**Short exercise**
Restate the records below word for word, and omit the images they hold.

(Records from a data source)
★ ★ ★

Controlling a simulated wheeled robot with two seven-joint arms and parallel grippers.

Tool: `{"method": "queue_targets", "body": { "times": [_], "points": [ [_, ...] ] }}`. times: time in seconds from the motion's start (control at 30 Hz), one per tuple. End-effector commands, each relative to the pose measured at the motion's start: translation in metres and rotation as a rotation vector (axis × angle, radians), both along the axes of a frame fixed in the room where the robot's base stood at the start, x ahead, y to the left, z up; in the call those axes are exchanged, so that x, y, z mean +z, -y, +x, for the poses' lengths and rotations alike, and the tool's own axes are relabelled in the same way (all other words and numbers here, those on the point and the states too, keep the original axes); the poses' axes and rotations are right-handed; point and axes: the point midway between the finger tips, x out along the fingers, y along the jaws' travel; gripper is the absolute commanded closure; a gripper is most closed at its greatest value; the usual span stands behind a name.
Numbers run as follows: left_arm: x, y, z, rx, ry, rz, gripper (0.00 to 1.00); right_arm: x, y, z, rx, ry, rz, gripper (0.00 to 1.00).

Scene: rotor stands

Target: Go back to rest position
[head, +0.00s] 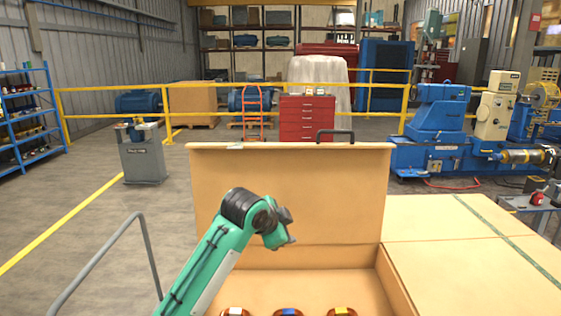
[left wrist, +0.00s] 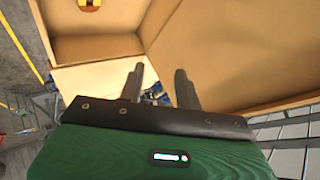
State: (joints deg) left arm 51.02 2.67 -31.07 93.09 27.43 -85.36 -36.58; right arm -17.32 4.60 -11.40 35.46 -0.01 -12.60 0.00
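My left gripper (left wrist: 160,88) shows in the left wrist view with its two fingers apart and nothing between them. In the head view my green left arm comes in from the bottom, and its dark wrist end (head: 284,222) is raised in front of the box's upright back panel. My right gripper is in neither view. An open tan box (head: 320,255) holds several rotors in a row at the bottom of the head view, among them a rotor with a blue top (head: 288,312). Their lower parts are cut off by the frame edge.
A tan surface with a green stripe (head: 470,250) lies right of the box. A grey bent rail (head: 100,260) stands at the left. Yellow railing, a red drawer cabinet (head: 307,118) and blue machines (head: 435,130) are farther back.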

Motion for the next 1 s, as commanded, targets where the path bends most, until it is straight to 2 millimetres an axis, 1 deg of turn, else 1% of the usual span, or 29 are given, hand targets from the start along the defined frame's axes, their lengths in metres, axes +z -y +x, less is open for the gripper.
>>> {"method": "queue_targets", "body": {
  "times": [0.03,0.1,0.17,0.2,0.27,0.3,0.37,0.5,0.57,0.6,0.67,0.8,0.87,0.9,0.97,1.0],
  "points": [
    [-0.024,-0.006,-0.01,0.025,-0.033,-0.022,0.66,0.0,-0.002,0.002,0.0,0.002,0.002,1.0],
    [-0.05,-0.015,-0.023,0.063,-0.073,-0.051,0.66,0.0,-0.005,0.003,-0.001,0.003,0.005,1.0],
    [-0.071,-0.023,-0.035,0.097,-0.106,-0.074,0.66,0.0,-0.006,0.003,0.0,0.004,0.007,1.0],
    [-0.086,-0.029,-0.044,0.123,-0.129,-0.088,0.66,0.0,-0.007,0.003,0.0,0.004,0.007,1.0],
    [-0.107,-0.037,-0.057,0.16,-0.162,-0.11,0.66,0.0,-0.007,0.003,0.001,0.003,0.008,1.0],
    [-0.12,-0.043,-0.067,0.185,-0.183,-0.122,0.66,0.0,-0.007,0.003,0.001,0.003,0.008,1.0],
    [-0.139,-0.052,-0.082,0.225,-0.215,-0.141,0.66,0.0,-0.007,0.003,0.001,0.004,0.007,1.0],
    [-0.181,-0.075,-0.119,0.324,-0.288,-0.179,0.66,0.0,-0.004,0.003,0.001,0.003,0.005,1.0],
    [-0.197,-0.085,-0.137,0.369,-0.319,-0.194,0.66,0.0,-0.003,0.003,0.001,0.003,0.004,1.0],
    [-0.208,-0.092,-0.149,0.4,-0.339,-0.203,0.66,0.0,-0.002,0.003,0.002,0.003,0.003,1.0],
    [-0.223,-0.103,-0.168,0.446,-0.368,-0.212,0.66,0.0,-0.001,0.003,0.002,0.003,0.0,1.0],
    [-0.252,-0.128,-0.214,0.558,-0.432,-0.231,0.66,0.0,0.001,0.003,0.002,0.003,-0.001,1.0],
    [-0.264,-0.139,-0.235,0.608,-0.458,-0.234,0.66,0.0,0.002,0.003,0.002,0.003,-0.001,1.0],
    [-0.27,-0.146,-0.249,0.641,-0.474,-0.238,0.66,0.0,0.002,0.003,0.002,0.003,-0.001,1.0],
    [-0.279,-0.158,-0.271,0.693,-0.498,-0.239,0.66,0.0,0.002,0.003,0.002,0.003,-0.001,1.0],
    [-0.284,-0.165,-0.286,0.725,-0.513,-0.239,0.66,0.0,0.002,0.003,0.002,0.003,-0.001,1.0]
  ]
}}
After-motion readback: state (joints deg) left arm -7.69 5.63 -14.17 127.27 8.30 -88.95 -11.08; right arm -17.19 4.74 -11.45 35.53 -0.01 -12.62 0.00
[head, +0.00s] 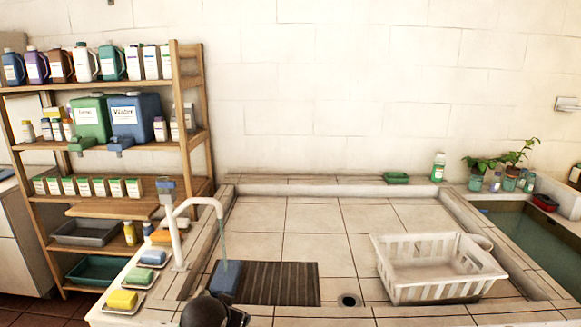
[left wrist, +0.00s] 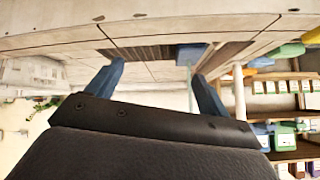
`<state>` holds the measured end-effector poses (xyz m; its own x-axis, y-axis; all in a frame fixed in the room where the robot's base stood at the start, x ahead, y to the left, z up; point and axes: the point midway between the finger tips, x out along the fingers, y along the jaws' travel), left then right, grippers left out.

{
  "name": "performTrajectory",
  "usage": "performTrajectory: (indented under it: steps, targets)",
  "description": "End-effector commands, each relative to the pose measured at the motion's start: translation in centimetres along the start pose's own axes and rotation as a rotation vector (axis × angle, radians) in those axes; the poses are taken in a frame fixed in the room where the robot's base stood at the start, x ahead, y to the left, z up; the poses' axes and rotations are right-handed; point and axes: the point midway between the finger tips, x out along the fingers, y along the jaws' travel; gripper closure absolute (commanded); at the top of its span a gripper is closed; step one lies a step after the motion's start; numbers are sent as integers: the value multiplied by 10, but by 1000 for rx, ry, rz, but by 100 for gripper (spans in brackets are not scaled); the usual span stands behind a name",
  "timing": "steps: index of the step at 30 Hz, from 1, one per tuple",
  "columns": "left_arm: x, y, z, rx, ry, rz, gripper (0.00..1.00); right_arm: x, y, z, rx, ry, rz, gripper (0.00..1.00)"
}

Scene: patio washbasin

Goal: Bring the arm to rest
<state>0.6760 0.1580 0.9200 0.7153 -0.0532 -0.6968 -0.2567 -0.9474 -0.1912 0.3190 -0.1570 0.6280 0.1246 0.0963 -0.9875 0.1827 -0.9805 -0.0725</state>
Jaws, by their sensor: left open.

★ ★ ★

**Expected answer**
Controlling a simulated wheeled robot with two seven-joint arms and parallel grippers.

Tool: `{"method": "queue_targets", "body": { "times": [_], "points": [ [_, ...] ] }}`. times: time in seconds from the motion's start (control at 30 Hz), one per tuple. End-effector commands, each relative to the pose measured at the motion's start: translation in metres and rotation as a rotation vector (axis × angle, radians), both along the axes of a frame fixed in the room where the robot's base stood at the start, x ahead, y to the left, z up; in the call those axes are exchanged, so that x, y, z mean +z, -y, +x, for the poses' lengths and rotations alike, and the tool's own axes are relabelled in the same way (all other words and numbers here, those on the point and the states too, keep the original axes); the poses' axes and rotations are right-handed; point and axes: the point midway between the finger tips, x out along the fingers, y along the jaws' travel; gripper is the absolute commanded closure; a gripper is most closed at its greatest value; the usual span stands behind a name.
Numbers run as follows: left_arm: x, y, z, rx, ry, rz, gripper (0.00 to 1.00); right_arm: x, y, z, rx, ry, rz, gripper (0.00 to 1.00).

Scene: rotor stands

Target: Go back to rest position
[head, +0.00s] 
[left wrist, +0.00s] 
State: (joints deg) left arm 51.02 2.67 -31.07 93.09 27.43 -85.36 -36.58; right arm -17.32 4.60 -11.40 35.46 -0.01 -12.60 0.00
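My left gripper (left wrist: 160,88) shows in the left wrist view with its two fingers apart and nothing between them. In the head view my green left arm comes in from the bottom, and its dark wrist end (head: 284,222) is raised in front of the box's upright back panel. My right gripper is in neither view. An open tan box (head: 320,255) holds several rotors in a row at the bottom of the head view, among them a rotor with a blue top (head: 288,312). Their lower parts are cut off by the frame edge.
A tan surface with a green stripe (head: 470,250) lies right of the box. A grey bent rail (head: 100,260) stands at the left. Yellow railing, a red drawer cabinet (head: 307,118) and blue machines (head: 435,130) are farther back.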

Motion for the next 1 s, as commanded, targets where the path bends most, until it is straight to 2 millimetres an axis, 1 deg of turn, else 1% of the usual span, or 29 are given, hand targets from the start along the defined frame's axes, their lengths in metres, axes +z -y +x, less is open for the gripper.
>>> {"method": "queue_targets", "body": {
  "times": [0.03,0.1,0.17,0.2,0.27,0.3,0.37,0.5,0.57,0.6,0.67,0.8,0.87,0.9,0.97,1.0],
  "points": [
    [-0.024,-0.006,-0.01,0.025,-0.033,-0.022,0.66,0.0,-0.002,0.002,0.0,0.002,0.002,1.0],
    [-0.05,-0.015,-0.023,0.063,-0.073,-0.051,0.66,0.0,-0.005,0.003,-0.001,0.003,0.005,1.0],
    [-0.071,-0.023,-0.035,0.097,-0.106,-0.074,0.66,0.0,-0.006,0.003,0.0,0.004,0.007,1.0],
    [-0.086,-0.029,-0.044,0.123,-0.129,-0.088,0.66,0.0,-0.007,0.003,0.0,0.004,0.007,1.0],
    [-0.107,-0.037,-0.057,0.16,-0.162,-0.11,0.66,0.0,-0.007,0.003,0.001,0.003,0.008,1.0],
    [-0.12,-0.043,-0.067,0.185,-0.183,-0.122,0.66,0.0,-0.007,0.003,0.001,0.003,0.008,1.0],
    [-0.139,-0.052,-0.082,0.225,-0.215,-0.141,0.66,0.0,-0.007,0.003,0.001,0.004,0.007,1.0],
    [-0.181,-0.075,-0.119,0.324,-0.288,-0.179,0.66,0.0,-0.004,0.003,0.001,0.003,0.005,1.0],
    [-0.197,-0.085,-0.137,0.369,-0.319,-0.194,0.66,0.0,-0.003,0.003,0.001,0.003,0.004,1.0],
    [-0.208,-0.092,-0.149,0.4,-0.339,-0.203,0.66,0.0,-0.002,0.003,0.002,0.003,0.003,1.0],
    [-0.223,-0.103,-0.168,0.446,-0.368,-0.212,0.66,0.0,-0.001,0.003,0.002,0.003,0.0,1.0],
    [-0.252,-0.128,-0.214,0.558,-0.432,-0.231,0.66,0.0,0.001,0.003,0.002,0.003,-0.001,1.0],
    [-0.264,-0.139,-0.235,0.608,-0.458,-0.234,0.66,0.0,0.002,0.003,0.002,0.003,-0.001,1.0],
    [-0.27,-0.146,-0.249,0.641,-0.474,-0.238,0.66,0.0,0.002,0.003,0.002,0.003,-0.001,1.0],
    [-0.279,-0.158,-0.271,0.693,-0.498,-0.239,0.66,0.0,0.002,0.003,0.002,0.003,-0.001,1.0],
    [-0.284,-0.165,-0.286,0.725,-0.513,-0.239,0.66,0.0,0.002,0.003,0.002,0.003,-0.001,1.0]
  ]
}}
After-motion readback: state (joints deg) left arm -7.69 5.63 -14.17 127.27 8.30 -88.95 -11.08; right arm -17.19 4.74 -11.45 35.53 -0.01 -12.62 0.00
[head, +0.00s] 
[left wrist, +0.00s] 
`<state>` holds the measured end-effector poses (xyz m; its own x-axis, y-axis; all in a frame fixed in the room where the robot's base stood at the start, x ahead, y to the left, z up; point and axes: the point midway between the finger tips, x out along the fingers, y along the jaws' travel), left then right, grippers left out.

{
  "name": "performTrajectory",
  "usage": "performTrajectory: (indented under it: steps, targets)",
  "description": "End-effector commands, each relative to the pose measured at the motion's start: translation in centimetres along the start pose's own axes and rotation as a rotation vector (axis × angle, radians) in those axes; the poses are taken in a frame fixed in the room where the robot's base stood at the start, x ahead, y to the left, z up; the poses' axes and rotations are right-handed; point and axes: the point midway between the finger tips, x out along the fingers, y along the jaws' travel; gripper closure absolute (commanded); at the top of its span a gripper is closed; step one lies a step after the motion's start; numbers are sent as integers: the value multiplied by 10, but by 1000 for rx, ry, rz, but by 100 for gripper (spans in brackets are not scaled); the usual span stands behind a name",
  "timing": "steps: index of the step at 30 Hz, from 1, one per tuple",
  "columns": "left_arm: x, y, z, rx, ry, rz, gripper (0.00..1.00); right_arm: x, y, z, rx, ry, rz, gripper (0.00..1.00)"
}

Scene: patio washbasin

Goal: Bring the arm to rest
<state>0.6760 0.1580 0.9200 0.7153 -0.0532 -0.6968 -0.2567 -0.9474 -0.1912 0.3190 -0.1570 0.6280 0.1246 0.0963 -0.9875 0.1827 -0.9805 -0.0725</state>
Jaws, by their sensor: left open.

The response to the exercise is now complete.